Provided material:
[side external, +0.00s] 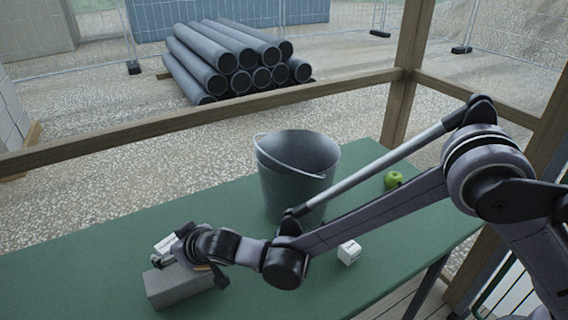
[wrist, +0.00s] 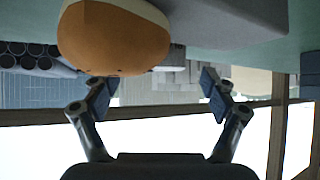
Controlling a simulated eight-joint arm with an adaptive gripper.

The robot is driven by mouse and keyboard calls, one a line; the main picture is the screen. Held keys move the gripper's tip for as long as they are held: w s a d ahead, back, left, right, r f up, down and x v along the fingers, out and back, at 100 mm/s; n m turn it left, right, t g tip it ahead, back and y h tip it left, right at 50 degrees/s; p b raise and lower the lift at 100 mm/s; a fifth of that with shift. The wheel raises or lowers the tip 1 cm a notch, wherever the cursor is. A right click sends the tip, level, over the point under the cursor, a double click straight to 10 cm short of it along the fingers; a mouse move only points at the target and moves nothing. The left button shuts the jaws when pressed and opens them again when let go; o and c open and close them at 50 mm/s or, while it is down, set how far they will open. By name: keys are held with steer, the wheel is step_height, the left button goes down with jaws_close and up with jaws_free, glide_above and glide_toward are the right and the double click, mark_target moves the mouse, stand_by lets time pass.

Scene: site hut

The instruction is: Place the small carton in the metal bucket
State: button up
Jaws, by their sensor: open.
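A small white carton (side external: 348,252) with dark marks stands on the green table, to the right of my gripper and below my forearm in the side view. The grey metal bucket (side external: 285,185) stands upright at the middle of the table, its handle resting across the rim. No carton shows inside, but its floor is hidden. My gripper (side external: 193,256) is at the left, low by a grey block (side external: 178,288) and a white item (side external: 165,245) that it partly covers. In the wrist view my gripper (wrist: 155,88) has its fingers apart, with nothing clearly held.
A rounded orange-brown object (wrist: 110,40) shows close in the wrist view, beside the grey block (wrist: 225,18). A green apple (side external: 393,180) lies right of the bucket. A wooden rail (side external: 200,117) runs behind the table (side external: 75,265); its left part is clear.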

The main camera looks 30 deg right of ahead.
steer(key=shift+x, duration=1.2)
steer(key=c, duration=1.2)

What is needed: Each line from the one bearing "The instruction is: Place" through the one bearing "State: button up" is to be duplicated without change; all remaining lines are to be left out.

Answer for the task:
The instruction is: Place the small carton in the metal bucket
State: button up

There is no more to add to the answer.